**Task directions**
Count how many lines contain the word "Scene". Please give only the number.

+ + + + + + +

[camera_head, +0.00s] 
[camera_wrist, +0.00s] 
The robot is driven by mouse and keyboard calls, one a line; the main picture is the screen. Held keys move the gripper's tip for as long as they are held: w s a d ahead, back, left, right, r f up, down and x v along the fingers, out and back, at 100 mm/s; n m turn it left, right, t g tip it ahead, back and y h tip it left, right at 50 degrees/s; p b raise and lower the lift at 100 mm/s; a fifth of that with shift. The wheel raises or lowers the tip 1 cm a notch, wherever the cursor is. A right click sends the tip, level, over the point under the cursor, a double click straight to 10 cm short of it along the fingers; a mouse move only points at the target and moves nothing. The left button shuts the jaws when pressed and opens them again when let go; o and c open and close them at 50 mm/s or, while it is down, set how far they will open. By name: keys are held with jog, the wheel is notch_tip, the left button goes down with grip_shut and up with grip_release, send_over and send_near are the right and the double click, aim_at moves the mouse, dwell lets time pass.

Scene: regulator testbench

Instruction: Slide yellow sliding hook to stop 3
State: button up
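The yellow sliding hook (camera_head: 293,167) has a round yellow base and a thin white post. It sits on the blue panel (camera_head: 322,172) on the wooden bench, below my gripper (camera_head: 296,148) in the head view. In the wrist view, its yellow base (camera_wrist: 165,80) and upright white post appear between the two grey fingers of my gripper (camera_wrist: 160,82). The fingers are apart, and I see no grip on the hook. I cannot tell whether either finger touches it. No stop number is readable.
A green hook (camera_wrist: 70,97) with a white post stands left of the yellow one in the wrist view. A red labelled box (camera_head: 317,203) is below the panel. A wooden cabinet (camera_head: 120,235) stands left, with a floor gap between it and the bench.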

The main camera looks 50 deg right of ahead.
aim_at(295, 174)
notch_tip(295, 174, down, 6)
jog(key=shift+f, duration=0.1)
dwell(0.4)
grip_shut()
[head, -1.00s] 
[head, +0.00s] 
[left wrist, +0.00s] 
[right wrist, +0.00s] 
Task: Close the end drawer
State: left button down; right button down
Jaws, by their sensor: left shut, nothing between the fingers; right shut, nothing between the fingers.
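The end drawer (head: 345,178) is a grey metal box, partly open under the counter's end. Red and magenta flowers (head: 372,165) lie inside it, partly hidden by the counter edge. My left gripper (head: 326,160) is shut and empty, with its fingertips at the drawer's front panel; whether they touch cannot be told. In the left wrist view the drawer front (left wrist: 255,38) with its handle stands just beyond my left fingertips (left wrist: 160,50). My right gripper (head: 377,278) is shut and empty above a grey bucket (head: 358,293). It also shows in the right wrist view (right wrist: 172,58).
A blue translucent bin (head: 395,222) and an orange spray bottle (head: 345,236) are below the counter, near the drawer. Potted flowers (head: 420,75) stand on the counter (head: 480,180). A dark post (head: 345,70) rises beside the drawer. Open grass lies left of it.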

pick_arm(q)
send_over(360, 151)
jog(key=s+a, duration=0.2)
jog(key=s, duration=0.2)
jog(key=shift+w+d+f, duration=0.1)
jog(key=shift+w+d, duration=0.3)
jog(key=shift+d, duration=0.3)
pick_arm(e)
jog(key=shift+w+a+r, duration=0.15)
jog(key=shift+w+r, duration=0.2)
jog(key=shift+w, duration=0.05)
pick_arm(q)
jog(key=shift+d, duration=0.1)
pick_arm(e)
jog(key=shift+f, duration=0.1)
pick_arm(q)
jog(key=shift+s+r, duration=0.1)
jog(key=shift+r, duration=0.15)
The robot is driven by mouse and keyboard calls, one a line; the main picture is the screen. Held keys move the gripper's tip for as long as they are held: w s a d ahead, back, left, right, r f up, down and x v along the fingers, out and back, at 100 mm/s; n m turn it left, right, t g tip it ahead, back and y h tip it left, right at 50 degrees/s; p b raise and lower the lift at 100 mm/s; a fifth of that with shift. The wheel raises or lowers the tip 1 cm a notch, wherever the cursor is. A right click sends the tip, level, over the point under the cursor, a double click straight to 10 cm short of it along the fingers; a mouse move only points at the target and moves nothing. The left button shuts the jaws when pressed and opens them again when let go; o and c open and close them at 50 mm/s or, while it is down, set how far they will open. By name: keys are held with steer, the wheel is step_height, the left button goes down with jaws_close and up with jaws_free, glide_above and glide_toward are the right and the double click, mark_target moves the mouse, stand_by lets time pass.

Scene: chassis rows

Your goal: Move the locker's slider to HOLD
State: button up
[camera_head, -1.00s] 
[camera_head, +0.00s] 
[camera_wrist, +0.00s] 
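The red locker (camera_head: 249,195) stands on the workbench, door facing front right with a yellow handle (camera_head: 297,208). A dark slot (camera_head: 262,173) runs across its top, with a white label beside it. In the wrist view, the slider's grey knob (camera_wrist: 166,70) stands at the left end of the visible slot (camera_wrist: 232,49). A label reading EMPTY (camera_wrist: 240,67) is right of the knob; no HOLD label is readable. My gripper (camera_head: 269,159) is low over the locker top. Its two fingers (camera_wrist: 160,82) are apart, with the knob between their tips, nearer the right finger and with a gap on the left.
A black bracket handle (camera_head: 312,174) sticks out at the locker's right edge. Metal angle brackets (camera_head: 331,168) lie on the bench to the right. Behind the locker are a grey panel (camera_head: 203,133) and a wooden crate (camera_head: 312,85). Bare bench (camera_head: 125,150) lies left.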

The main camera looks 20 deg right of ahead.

+ + + + + + +

**Answer to the task**
2